The “drop” is an interesting term in music. Often associated with dubstep + EDM, Billboard describes it as the “…moment of instrumental build[-up] when the bass and rhythm hit hardest. It’s why arenas full of people suddenly start jumping up and down.” Some songs even dedicate their entire runtime to building up towards a satisfying, climactic drop, where the careful layering of instrumentation is integral to the timeline and direction our song leads us in, just like the flow of a well-written novel. Personally, I love how a great drop culminates the entire song into its absolute acme; all the carefully layered instrumentation is playing at once and any musical restraint is lifted. Here are some of my own favorite drops (and moments as a whole) in music that I’m dying to talk about. I hope you listen with a nice pair of headphones!
Easily the most incredible, mind-bending, ridiculous section of music I’ve ever heard. To those turned off, I promise you it’s music. If you don’t already have an affinity to noise in general, the climax of “A Little God In My Hands” is most definitely going to sound like total shrill, inarticulate, painful bullshit that you’ll definitely not want to hear again. But after you get used to the seemingly impenetrable wall of pure sound, it really breaks down into a kind of gorgeous chaos – like two supermassive stars have collided and the entire universe is being dismantled, as crushing flare and holy fury fills what used to be a placid space. The entire song is pretty insane, and you really have to listen through the whole thing to get the best experience.

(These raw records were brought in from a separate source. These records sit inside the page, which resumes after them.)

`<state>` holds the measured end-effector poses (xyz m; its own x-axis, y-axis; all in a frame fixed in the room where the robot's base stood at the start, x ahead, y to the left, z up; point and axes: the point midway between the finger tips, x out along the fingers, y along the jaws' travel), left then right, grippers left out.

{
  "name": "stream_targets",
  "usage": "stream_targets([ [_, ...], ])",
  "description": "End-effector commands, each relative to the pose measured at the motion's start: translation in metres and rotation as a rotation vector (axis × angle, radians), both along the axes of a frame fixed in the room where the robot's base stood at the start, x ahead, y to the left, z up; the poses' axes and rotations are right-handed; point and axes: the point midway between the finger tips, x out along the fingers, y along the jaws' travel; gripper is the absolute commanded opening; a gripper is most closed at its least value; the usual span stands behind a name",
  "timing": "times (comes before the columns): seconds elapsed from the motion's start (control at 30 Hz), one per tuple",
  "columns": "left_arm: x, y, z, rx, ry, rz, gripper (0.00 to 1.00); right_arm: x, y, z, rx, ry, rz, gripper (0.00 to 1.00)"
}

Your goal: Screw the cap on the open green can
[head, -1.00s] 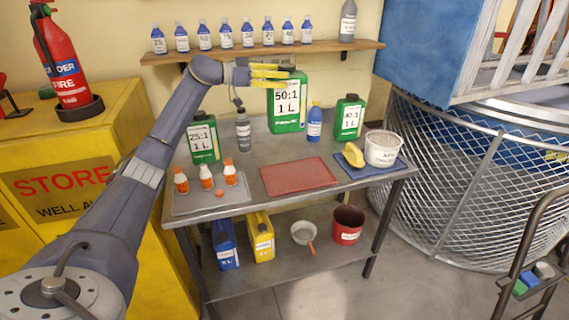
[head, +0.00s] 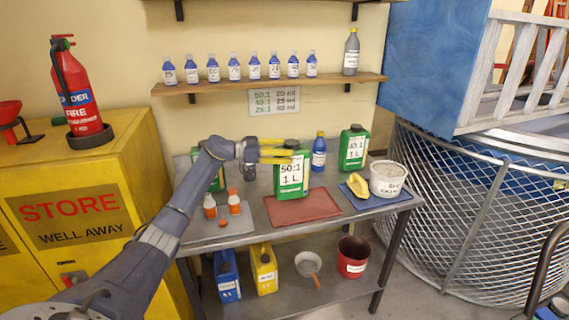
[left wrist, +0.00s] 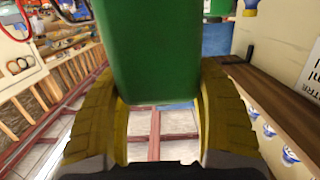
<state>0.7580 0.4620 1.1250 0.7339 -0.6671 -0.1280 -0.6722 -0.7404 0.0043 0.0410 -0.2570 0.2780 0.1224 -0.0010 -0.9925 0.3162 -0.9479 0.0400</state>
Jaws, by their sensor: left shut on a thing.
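My left gripper (head: 272,152) has its yellow fingers shut around the upper part of a green can labelled 50:1 (head: 291,180). The can is upright at the rear of the red tray (head: 322,213); I cannot tell whether its base touches it. A dark top shows by the fingers, but I cannot tell whether it is a cap or an open mouth. In the left wrist view the can (left wrist: 155,60) fills the space between both fingers. A green 40:1 can (head: 353,150) has a dark cap. Another green can (head: 217,182) is mostly behind my arm. My right gripper is not in view.
A grey tray (head: 240,228) holds small white-and-orange bottles (head: 234,202) and a loose orange cap (head: 222,223). A blue bottle (head: 319,155) stands behind the held can. A white tub (head: 387,180) and a yellow object (head: 354,198) sit on the blue mat at right.

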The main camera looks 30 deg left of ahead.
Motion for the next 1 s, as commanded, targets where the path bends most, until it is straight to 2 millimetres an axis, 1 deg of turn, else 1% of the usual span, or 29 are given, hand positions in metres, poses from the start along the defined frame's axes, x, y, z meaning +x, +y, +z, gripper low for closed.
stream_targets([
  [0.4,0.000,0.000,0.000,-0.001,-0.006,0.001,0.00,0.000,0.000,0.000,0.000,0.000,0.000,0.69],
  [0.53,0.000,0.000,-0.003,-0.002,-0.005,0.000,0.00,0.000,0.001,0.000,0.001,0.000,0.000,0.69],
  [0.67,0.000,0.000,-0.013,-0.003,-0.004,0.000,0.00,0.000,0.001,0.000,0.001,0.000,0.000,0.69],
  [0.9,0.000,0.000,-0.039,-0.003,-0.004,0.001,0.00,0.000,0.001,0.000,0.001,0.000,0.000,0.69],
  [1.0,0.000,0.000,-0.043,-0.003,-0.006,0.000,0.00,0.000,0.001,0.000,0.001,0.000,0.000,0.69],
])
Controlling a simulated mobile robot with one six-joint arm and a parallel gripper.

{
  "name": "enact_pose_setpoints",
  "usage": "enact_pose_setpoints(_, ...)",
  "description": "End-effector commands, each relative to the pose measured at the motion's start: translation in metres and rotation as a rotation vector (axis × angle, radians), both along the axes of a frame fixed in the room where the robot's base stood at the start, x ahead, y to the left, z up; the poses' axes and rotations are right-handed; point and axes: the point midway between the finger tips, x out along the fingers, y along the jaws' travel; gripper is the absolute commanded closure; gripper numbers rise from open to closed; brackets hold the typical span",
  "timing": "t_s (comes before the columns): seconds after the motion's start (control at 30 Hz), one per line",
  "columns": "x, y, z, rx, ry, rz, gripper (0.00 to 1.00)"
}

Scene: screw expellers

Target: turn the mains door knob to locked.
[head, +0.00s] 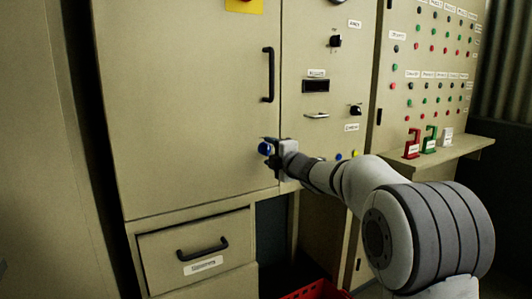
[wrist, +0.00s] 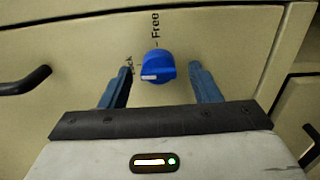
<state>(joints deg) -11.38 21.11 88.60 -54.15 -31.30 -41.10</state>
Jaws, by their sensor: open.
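The blue mains door knob (wrist: 160,66) sits on the beige cabinet door between my two fingers in the wrist view. A white mark shows on its lower left side. A "Free" label (wrist: 155,27) is above it, and a label ending in "ck" (wrist: 128,63) is to its left, partly hidden by my left finger. My gripper (wrist: 160,70) is open, with a gap visible on both sides of the knob. In the head view the knob (head: 265,148) shows at the lower right of the door (head: 185,110), with my gripper (head: 271,148) at it.
A black door handle (head: 268,75) is above the knob. A drawer (head: 195,250) with a black handle is below. Switches and labels cover the panel to the right. A red crate (head: 312,290) is low down. A shelf (head: 450,153) at the right holds red, green and white pieces.

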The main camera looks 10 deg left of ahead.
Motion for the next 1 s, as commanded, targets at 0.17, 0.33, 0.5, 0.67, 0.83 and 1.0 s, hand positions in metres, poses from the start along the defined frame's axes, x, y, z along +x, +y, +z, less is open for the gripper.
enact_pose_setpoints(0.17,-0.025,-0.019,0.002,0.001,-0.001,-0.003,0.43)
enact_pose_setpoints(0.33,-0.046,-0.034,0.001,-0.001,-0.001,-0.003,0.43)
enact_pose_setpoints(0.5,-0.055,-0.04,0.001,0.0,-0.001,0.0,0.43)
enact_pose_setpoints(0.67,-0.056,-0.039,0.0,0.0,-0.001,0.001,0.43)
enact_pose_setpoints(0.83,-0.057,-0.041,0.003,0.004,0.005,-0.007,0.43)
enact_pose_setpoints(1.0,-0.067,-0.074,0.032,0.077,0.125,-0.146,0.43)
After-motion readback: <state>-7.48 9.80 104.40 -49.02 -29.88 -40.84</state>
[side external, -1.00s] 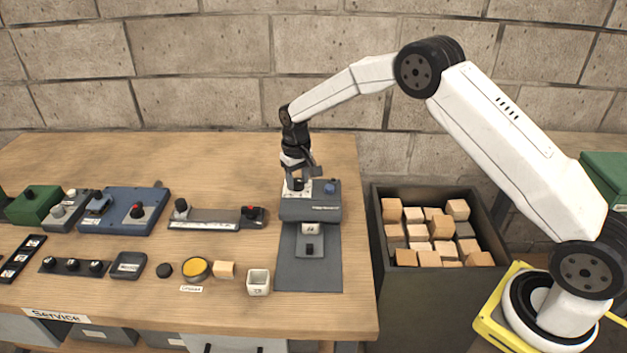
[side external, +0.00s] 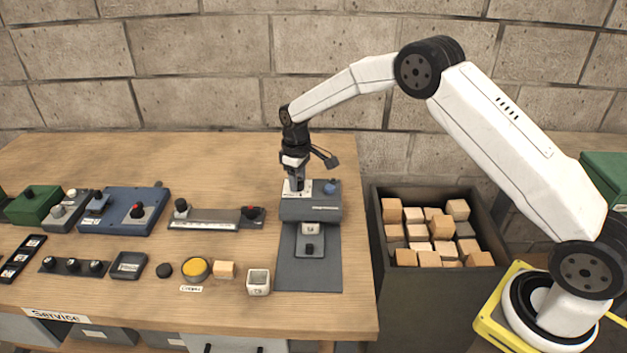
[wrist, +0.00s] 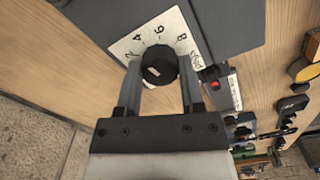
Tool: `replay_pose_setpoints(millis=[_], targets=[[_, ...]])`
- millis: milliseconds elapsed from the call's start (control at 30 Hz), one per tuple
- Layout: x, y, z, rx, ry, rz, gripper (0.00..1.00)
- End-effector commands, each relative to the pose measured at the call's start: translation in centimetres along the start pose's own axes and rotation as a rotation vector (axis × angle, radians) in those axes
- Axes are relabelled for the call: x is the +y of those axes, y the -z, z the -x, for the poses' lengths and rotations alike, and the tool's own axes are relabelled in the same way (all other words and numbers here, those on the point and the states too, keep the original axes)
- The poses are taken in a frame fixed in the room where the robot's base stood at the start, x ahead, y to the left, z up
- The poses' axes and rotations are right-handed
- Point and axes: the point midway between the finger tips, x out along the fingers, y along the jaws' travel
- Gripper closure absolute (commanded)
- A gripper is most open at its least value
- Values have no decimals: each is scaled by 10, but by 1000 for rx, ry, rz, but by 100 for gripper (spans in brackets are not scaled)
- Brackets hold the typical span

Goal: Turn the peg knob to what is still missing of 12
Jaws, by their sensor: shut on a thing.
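The peg knob (wrist: 158,65) is round and black, on a white dial plate (wrist: 124,46) marked 2, 4, 6, 8 and "pegs". A pale mark shows on the knob's top, on the side toward the gripper body; which number it points to I cannot tell. My gripper (wrist: 160,75) is shut on the knob, one finger on each side. In the side external view my gripper (side external: 297,186) points down onto the plate on top of a grey device (side external: 311,213), and the knob is mostly hidden there.
A blue button (side external: 330,187) sits right of the dial plate. A bin (side external: 382,252) of wooden blocks stands to the right.

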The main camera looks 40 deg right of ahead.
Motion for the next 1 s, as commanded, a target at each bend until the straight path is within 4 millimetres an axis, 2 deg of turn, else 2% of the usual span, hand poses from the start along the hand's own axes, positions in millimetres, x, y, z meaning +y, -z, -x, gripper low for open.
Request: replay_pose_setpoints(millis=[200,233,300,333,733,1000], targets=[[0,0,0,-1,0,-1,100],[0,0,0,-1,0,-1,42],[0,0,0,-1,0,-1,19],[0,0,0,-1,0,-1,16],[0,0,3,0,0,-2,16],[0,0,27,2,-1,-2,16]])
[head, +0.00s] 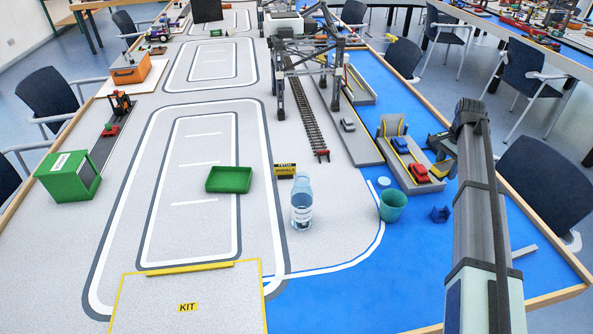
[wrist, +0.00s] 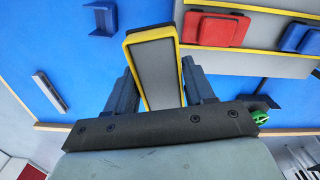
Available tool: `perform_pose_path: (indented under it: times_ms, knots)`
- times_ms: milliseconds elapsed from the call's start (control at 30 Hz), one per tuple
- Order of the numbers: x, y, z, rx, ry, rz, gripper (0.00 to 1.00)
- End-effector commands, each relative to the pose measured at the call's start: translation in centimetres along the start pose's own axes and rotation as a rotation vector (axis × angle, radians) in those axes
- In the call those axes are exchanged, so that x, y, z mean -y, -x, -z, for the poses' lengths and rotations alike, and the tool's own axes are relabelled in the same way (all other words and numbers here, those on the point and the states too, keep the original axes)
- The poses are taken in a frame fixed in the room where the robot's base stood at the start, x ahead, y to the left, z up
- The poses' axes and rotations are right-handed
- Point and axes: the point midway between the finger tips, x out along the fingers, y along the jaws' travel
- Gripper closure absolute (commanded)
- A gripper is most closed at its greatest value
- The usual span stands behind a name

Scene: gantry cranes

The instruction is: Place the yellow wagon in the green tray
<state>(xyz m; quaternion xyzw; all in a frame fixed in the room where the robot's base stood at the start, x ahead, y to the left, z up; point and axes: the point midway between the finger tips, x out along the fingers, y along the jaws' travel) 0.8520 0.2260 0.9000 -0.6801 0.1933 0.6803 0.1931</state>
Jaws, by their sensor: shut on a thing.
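The yellow wagon (wrist: 154,68), a yellow-edged block with a grey face, is between the two fingers of my gripper (wrist: 160,82) in the wrist view. My gripper is shut on it. In the head view my gripper (head: 440,148) is at the right, over the blue area beside the grey barge, and a small yellow part of the wagon (head: 440,169) shows below it. My arm hides some of that area. The green tray (head: 229,180) lies on the grey table left of centre, far from my gripper, and looks empty.
A clear bottle (head: 301,203) and a teal cup (head: 392,206) stand between my gripper and the tray. The barge (head: 425,186) carries red and blue cars. A gantry crane (head: 305,70) stands over rails behind. A green box (head: 70,178) is at left.

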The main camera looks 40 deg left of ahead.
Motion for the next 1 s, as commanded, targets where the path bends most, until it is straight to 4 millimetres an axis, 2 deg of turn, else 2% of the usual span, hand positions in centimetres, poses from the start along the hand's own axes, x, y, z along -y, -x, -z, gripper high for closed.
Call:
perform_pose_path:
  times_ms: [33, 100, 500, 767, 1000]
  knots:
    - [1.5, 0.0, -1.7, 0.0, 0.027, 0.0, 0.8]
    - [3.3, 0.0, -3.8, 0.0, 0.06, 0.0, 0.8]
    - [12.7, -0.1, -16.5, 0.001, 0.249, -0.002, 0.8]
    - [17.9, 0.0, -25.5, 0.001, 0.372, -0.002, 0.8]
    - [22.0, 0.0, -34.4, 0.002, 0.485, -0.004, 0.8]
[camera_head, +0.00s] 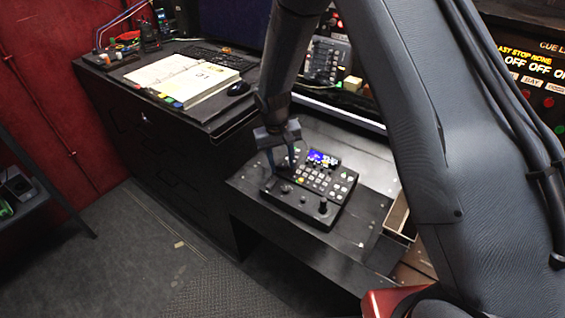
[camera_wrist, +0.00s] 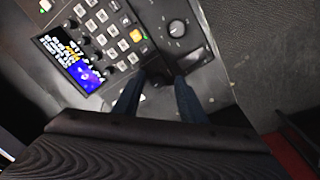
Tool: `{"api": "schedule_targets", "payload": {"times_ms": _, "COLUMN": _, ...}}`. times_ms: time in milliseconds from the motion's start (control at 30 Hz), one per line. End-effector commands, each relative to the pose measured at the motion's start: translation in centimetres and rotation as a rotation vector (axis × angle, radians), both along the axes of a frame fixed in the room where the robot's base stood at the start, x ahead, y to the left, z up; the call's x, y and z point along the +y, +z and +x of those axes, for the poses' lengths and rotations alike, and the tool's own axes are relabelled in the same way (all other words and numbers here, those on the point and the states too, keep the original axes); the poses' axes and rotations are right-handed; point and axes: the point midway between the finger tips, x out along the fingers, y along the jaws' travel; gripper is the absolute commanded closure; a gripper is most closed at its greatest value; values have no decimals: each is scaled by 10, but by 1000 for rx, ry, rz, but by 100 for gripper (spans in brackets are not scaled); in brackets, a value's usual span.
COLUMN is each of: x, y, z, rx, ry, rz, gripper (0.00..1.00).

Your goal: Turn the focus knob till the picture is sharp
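A black control panel (camera_head: 330,190) with rows of buttons lies on the dark desk. Its small blue screen (camera_head: 323,158) also shows in the wrist view (camera_wrist: 75,60), with white and yellow marks too small to read. A round dark knob (camera_wrist: 177,28) with a pale pointer mark sits near the lit orange button, ahead of my fingertips. I cannot tell from a label which knob sets focus. My gripper (camera_head: 281,168) points down over the panel's left part. In the wrist view (camera_wrist: 160,82) its two blue fingers stand apart. A dark shape lies between the tips; contact cannot be told.
A short black stick (camera_head: 323,206) stands up at the panel's front. An open book (camera_head: 185,80), a mouse (camera_head: 238,88) and a keyboard (camera_head: 217,56) lie on the left desk. A large monitor (camera_head: 233,22) stands behind. My arm hides much of the right side.

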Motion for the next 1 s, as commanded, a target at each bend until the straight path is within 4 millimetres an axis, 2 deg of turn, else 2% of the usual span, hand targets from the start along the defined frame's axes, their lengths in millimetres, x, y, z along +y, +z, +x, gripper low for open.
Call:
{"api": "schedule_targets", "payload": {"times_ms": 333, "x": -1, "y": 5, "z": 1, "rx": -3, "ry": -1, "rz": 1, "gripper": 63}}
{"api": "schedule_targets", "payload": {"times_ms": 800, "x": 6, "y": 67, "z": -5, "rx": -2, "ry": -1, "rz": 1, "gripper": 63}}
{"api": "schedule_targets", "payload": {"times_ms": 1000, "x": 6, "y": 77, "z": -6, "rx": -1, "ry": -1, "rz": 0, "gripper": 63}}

On the opposite end of the spectrum is a moment of utterly honest passion and warmth, in a piece that’s icy cold and technical. I’ve talked about Sibelius’ Violin Concerto before, but I’ve been listening to it again recently, checking out Christian Ferras’ interpretation of the piece. His performance is incredibly heartwrenching – it’s apparent that he had a lot of personal resonance with the composition, having battled depression throughout his life. He also nails that double stop at 3:37 with such a perfect portamento afterwards that it’s like the purest form of love condensed itself into a string of major sixths. As for the section of music itself, the phrase really differs from other romantic sections in its total frankness – it’s a profession of love and beauty, but without the frills and the artifice of sentimentality that might come from something like some of Rachmaninoff’s more indulgent works. The difference is that nothing in real life is ever as flowery and romantic as the schmaltz of a Symphony No. 2 or a Rhapsody On Paganini. And don’t get me wrong, I loooove Rachmaninoff. But you can’t deny that Sibelius has baked an incredible maturity and complexity of the human experience into this piece. Just listen to how the phrases battle between major and minor in a bittersweet tango, as if every joyous thought is marred by sadness, and vice versa. C’est la vie.
Celeste! “Scattered and Lost” is the one of the most functional works of music I’ve listened to – as you progress through Celeste‘s spooky mansion level, the soundtrack progresses along with you, adding additional instrumental layers to signify the increase in difficulty until the final boss fight has the track culminate in a super catchy drum solo. It functions well as a soundtrack to communicate the level’s enigmatic tone, the game’s thematic focus on anxiety and self-hatred, and the intensity of the boss fight that helps drag the player into a state of flow. It’s difficult enough to compose for just one of these things, but the track manages to do all of it!
Yeah, it’s hyper-cynical. Yeah, it’s pretentious. Despite what you might think about FJM, you can’t deny how gorgeous his instrumentation is in “Pure Comedy.” The breakdown in this track is sorrowful, with brass wailing and choral lamentation filling the soundscape – what kind of comic reality are we in!?! It’s an indictment of us, and of God, and as such, the instrumentation is going to be huge, deeply melancholic, and tinged with a sad dose of existentialism and regret. Let’s not argue about the lyrics, haha.